Kamrooz Aram utilizes painting, sculpture, and photography to examine the intersections between ornamental non-Western art that has often been deemed “minor” throughout Western art history, and Modernism with its great phobia of the ornamental. He believes in the transformative power of form, function, material, and pattern as tools that operate beyond western art history books. His painterly works transcend the specter of the decorative by blending ornamental motifs with geometric patterns common in vernacular modern architecture. At once political and ornamental, the works are alive and alert, aware that one vibrant art history should not reduce another history to a whisper.
Aram’s paintings begin with a simple grid, on which he builds a pattern derived from Persian carpet designs. This pattern is then wiped away with rags and solvent, staining the canvas and leaving the ghost of pattern and grid. He then excavates the painting, using the traces of previous layer as a map, rebuilding from the ruins of his own mark.

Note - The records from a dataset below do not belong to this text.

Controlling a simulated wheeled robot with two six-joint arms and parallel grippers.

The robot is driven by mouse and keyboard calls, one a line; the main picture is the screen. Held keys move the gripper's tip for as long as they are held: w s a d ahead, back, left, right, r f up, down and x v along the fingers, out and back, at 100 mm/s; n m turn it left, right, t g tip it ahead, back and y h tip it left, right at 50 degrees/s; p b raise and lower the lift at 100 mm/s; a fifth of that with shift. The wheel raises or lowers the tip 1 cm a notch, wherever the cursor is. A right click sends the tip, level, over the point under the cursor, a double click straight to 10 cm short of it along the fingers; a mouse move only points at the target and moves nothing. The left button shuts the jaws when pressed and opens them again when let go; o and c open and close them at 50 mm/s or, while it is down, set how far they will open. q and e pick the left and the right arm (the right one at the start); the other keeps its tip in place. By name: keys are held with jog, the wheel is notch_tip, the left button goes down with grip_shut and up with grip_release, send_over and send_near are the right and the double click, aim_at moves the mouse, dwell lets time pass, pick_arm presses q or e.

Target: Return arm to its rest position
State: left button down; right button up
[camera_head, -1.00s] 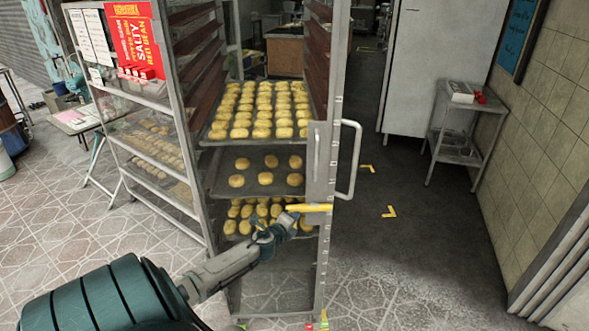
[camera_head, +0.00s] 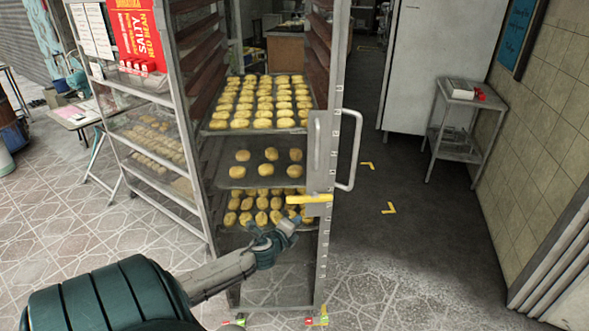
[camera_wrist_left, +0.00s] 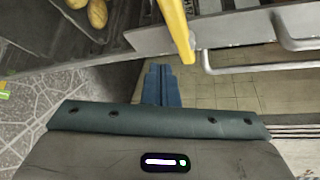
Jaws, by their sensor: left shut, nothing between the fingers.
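My left gripper (camera_head: 288,226) is shut and empty, just below and to the left of the yellow lever (camera_head: 310,198) on the rack's metal latch plate (camera_head: 318,160). It looks apart from the lever. In the left wrist view, the shut blue fingers (camera_wrist_left: 160,84) point up the picture, and the yellow lever (camera_wrist_left: 176,30) hangs just beyond them. My right gripper is in neither view.
The tall metal rack (camera_head: 328,250) holds several trays of buns (camera_head: 262,103), close beyond my left gripper. A silver bar handle (camera_head: 353,150) stands out to the right of the latch plate. A shelved stand (camera_head: 182,100) is on the left. The floor (camera_head: 420,270) at right is clear.

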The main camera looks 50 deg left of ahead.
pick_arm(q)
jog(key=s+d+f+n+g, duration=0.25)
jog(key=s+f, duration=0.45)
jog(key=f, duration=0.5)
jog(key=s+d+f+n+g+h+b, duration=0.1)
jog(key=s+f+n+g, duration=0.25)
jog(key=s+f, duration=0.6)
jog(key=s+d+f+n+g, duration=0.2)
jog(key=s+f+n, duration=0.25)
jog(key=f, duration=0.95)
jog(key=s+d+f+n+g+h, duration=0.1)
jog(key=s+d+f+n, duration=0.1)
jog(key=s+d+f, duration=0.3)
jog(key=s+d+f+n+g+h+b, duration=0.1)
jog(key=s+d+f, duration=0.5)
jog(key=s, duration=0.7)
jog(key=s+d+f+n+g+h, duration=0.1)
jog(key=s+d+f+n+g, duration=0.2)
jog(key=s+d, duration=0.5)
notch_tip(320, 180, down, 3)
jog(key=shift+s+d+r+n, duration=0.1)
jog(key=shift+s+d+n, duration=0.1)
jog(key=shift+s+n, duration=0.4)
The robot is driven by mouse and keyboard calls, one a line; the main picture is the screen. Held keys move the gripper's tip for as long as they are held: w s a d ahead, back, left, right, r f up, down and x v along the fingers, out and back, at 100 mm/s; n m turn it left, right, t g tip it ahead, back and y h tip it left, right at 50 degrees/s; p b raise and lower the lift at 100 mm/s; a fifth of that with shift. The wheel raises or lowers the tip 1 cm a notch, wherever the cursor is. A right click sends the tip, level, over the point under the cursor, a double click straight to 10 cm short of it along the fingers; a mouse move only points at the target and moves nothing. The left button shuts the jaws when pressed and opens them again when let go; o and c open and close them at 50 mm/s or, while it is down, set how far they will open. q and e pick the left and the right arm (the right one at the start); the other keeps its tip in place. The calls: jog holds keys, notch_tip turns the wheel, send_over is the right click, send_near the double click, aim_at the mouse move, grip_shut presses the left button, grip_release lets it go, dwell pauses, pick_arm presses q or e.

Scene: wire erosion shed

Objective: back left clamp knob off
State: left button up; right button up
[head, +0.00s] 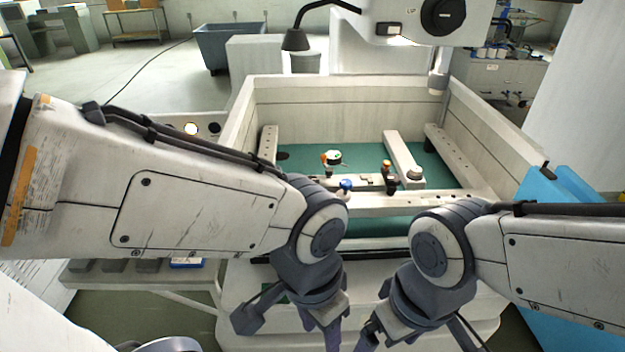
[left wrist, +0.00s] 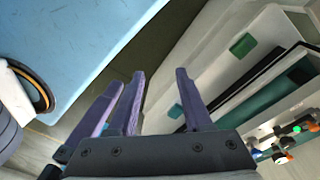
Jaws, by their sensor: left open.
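Inside the machine's tank, a clamp knob with orange and green parts (head: 332,157) stands at the back left of the clamping area. A blue knob (head: 346,185) and an orange knob (head: 386,166) stand by the front bar, and a grey round knob (head: 414,173) is at the right bar. Small coloured knobs also show at the right edge of the left wrist view (left wrist: 284,147), too small to tell apart. My left gripper (head: 290,325) is open and empty, outside and in front of the tank, away from the knobs. My right gripper (head: 418,340) has its fingers spread, also in front.
The pale tank wall (head: 335,92) surrounds the green tank floor (head: 440,168). The machine head (head: 410,22) overhangs the back. A blue panel (head: 562,215) stands at the right. A low shelf (head: 135,277) is at the lower left.

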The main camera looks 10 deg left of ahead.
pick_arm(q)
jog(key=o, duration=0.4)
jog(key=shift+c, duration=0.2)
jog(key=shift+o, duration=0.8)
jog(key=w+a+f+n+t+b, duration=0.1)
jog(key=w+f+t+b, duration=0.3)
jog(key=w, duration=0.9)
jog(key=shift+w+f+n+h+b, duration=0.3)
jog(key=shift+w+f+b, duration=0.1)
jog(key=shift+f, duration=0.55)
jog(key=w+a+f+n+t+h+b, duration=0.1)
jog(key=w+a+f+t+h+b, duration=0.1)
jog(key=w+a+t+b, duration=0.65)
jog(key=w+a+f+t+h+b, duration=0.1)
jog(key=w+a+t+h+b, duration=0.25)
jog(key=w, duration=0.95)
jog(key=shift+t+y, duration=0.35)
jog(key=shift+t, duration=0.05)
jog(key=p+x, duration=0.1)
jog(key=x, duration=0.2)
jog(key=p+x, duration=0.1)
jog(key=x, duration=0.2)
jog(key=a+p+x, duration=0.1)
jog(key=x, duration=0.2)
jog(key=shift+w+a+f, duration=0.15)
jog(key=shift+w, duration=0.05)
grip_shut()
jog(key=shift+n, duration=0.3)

Exhibition furniture is often asked to perform the task of being neither seen nor heard. We as museum visitors want our paintings, our sculptures, our photographs at the front and center of attention, with minimal distractions from their brutish supports. Museums often display objects in an environment that purports to be neutral. With his sculptural works, Aram is interested in challenging this false neutrality. With exquisitely constructed pedestals and vitrines, Aram challenges the viewer to consider space as an architectural whole. There is no hierarchy between the objects on display and the mechanisms of display such as pedestals. Aram might display an antique Persian carpet along with genuine antiquities, replica ceramics found in a museum gift shop, and objects the artist has made himself, in order to challenge the way that we assign value to such objects.